= Information provided =
****
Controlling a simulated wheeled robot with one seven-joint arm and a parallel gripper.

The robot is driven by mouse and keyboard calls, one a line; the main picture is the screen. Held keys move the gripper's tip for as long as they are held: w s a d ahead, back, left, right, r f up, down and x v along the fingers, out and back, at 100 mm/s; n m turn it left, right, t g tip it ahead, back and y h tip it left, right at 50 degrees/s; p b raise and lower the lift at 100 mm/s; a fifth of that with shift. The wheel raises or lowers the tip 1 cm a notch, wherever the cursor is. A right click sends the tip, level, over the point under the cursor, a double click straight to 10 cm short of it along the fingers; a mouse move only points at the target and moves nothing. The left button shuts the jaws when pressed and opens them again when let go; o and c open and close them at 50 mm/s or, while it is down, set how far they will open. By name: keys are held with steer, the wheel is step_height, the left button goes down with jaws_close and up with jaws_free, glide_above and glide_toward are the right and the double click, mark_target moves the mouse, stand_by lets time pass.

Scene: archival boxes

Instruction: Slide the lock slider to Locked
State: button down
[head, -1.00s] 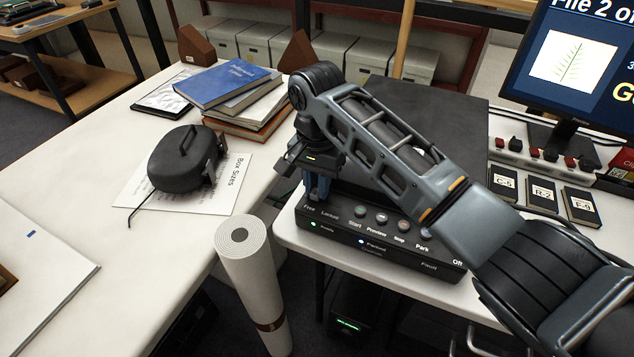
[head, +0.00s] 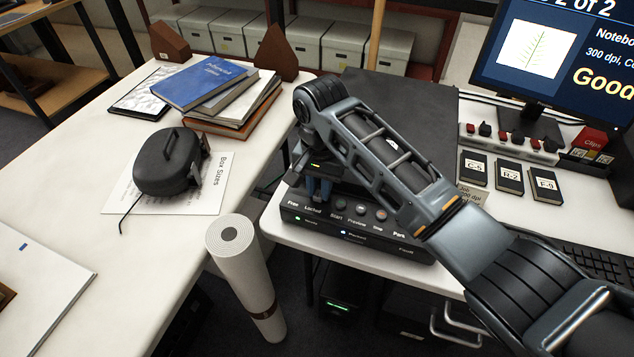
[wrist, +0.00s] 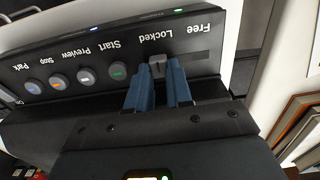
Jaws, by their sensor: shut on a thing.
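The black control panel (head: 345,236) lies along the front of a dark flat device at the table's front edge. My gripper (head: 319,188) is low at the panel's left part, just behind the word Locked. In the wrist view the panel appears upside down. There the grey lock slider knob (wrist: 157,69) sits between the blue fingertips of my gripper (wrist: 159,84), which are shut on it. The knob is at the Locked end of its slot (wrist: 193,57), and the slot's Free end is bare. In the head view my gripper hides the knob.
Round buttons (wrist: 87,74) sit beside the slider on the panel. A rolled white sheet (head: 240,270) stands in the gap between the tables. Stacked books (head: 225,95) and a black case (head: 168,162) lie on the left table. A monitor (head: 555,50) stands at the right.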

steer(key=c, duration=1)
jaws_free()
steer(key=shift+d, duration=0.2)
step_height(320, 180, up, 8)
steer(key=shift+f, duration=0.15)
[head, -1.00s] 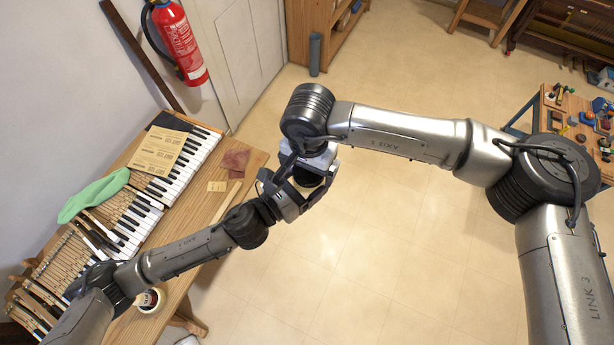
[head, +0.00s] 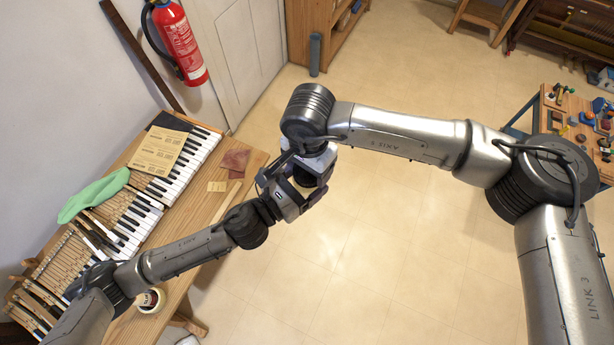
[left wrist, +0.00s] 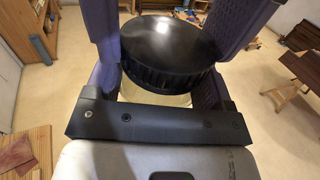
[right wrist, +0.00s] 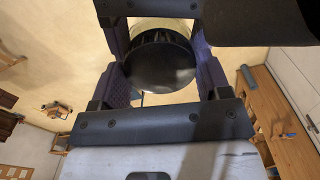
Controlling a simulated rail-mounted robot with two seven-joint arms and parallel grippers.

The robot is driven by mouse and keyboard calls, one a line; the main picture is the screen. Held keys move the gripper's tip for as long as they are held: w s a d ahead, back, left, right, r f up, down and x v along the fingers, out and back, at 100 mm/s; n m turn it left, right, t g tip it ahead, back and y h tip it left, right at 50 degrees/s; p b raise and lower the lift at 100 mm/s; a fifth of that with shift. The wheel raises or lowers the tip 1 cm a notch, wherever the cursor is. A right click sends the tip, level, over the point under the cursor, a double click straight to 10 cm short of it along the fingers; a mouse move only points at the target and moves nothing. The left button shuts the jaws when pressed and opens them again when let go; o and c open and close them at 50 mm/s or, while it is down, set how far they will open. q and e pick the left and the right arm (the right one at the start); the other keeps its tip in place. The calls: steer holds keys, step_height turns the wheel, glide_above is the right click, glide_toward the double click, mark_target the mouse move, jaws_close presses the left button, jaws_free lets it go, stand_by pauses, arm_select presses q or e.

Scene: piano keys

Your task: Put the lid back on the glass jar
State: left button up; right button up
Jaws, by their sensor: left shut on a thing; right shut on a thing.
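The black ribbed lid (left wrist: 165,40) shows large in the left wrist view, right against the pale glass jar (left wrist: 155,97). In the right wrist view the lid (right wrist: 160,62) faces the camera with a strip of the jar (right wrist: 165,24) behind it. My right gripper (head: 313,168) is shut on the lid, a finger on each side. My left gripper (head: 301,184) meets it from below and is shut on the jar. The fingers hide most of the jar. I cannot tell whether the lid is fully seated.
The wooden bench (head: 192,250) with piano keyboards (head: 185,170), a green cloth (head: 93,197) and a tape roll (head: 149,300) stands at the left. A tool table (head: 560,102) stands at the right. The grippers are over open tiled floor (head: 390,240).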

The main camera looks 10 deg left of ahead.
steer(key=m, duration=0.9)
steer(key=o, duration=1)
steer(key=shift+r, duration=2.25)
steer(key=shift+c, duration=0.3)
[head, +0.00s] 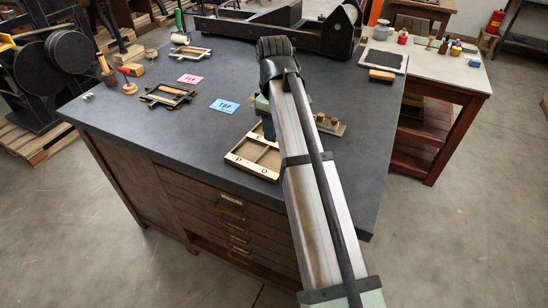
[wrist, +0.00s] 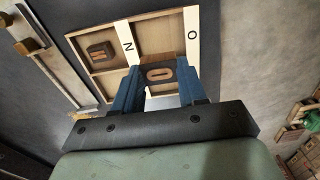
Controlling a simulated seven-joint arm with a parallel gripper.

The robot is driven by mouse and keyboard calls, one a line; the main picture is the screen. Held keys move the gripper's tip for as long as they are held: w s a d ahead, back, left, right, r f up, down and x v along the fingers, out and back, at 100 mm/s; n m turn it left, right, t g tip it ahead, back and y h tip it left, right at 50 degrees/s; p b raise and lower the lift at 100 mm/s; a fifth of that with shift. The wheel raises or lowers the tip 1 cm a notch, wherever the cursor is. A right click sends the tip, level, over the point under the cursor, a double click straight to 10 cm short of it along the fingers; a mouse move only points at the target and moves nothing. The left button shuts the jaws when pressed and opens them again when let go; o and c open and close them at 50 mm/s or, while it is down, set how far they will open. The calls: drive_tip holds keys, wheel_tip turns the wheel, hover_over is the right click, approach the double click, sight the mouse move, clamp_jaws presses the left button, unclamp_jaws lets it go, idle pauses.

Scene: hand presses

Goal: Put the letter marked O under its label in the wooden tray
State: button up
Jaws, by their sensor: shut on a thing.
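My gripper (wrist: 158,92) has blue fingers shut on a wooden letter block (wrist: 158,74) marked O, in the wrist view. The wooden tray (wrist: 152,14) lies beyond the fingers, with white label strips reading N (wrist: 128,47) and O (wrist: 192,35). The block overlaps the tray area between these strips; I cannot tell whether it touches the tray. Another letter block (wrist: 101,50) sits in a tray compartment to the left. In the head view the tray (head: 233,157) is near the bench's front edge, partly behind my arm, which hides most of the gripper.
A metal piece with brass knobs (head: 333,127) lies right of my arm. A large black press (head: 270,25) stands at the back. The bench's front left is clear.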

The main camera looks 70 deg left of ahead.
****
= The problem =
Transcribe each line above verbatim, with the pictures left out.

= Response to this exercise =
Controlling a simulated wheeled robot with one seven-joint arm and a parallel gripper.

The robot is driven by mouse and keyboard calls, one a line; the main picture is the screen. Held keys move the gripper's tip for as long as they are held: w s a d ahead, back, left, right, r f up, down and x v along the fingers, out and back, at 100 mm/s; n m turn it left, right, t g tip it ahead, back and y h tip it left, right at 50 degrees/s; p b raise and lower the lift at 100 mm/s; a fifth of that with shift. The wheel raises or lowers the tip 1 cm a notch, wherever the cursor is. A right click sends the tip, level, over the point under the cursor, a double click straight to 10 cm short of it along the fingers; a mouse move only points at the target and moves nothing. The left button shuts the jaws when pressed and opens them again when let go; o and c open and close them at 50 mm/s or, while it is down, set how far they will open. By name: keys are held with steer, the wheel is step_height, the left button goes down with jaws_close and up with jaws_free, glide_above and glide_toward are the right and the double click, mark_target moves the mouse, stand_by lets time pass.

Scene: archival boxes

Instruction: Slide the lock slider to Locked
State: button down
[head, -1.00s] 
[head, +0.00s] 
[wrist, +0.00s] 
Jaws, by their sensor: shut on a thing.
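The black control panel (head: 345,236) lies along the front of a dark flat device at the table's front edge. My gripper (head: 319,188) is low at the panel's left part, just behind the word Locked. In the wrist view the panel appears upside down. There the grey lock slider knob (wrist: 157,69) sits between the blue fingertips of my gripper (wrist: 159,84), which are shut on it. The knob is at the Locked end of its slot (wrist: 193,57), and the slot's Free end is bare. In the head view my gripper hides the knob.
Round buttons (wrist: 87,74) sit beside the slider on the panel. A rolled white sheet (head: 240,270) stands in the gap between the tables. Stacked books (head: 225,95) and a black case (head: 168,162) lie on the left table. A monitor (head: 555,50) stands at the right.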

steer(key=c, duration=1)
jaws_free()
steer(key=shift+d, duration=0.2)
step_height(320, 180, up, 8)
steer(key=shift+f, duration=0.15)
[head, -1.00s] 
[head, +0.00s] 
[left wrist, +0.00s] 
[right wrist, +0.00s] 
Controlling a simulated rail-mounted robot with two seven-joint arms and parallel grippers.

The robot is driven by mouse and keyboard calls, one a line; the main picture is the screen. Held keys move the gripper's tip for as long as they are held: w s a d ahead, back, left, right, r f up, down and x v along the fingers, out and back, at 100 mm/s; n m turn it left, right, t g tip it ahead, back and y h tip it left, right at 50 degrees/s; p b raise and lower the lift at 100 mm/s; a fifth of that with shift. The wheel raises or lowers the tip 1 cm a notch, wherever the cursor is. A right click sends the tip, level, over the point under the cursor, a double click straight to 10 cm short of it along the fingers; a mouse move only points at the target and moves nothing. The left button shuts the jaws when pressed and opens them again when let go; o and c open and close them at 50 mm/s or, while it is down, set how far they will open. q and e pick the left and the right arm (the right one at the start); the other keeps its tip in place. The calls: steer holds keys, step_height turns the wheel, glide_above is the right click, glide_toward the double click, mark_target the mouse move, jaws_close presses the left button, jaws_free lets it go, stand_by pauses, arm_select presses q or e.

Scene: piano keys

Your task: Put the lid back on the glass jar
State: left button up; right button up
Jaws, by their sensor: left shut on a thing; right shut on a thing.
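The black ribbed lid (left wrist: 165,40) shows large in the left wrist view, right against the pale glass jar (left wrist: 155,97). In the right wrist view the lid (right wrist: 160,62) faces the camera with a strip of the jar (right wrist: 165,24) behind it. My right gripper (head: 313,168) is shut on the lid, a finger on each side. My left gripper (head: 301,184) meets it from below and is shut on the jar. The fingers hide most of the jar. I cannot tell whether the lid is fully seated.
The wooden bench (head: 192,250) with piano keyboards (head: 185,170), a green cloth (head: 93,197) and a tape roll (head: 149,300) stands at the left. A tool table (head: 560,102) stands at the right. The grippers are over open tiled floor (head: 390,240).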

The main camera looks 10 deg left of ahead.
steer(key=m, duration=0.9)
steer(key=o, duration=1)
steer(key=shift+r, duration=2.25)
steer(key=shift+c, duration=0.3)
[head, +0.00s] 
[wrist, +0.00s] 
Controlling a simulated seven-joint arm with a parallel gripper.

The robot is driven by mouse and keyboard calls, one a line; the main picture is the screen. Held keys move the gripper's tip for as long as they are held: w s a d ahead, back, left, right, r f up, down and x v along the fingers, out and back, at 100 mm/s; n m turn it left, right, t g tip it ahead, back and y h tip it left, right at 50 degrees/s; p b raise and lower the lift at 100 mm/s; a fifth of that with shift. The wheel raises or lowers the tip 1 cm a notch, wherever the cursor is. A right click sends the tip, level, over the point under the cursor, a double click straight to 10 cm short of it along the fingers; a mouse move only points at the target and moves nothing. The left button shuts the jaws when pressed and opens them again when let go; o and c open and close them at 50 mm/s or, while it is down, set how far they will open. The calls: drive_tip holds keys, wheel_tip turns the wheel, hover_over is the right click, approach the double click, sight the mouse move, clamp_jaws presses the left button, unclamp_jaws lets it go, idle pauses.

Scene: hand presses

Goal: Put the letter marked O under its label in the wooden tray
State: button up
Jaws, by their sensor: shut on a thing.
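My gripper (wrist: 158,92) has blue fingers shut on a wooden letter block (wrist: 158,74) marked O, in the wrist view. The wooden tray (wrist: 152,14) lies beyond the fingers, with white label strips reading N (wrist: 128,47) and O (wrist: 192,35). The block overlaps the tray area between these strips; I cannot tell whether it touches the tray. Another letter block (wrist: 101,50) sits in a tray compartment to the left. In the head view the tray (head: 233,157) is near the bench's front edge, partly behind my arm, which hides most of the gripper.
A metal piece with brass knobs (head: 333,127) lies right of my arm. A large black press (head: 270,25) stands at the back. The bench's front left is clear.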

The main camera looks 70 deg left of ahead.

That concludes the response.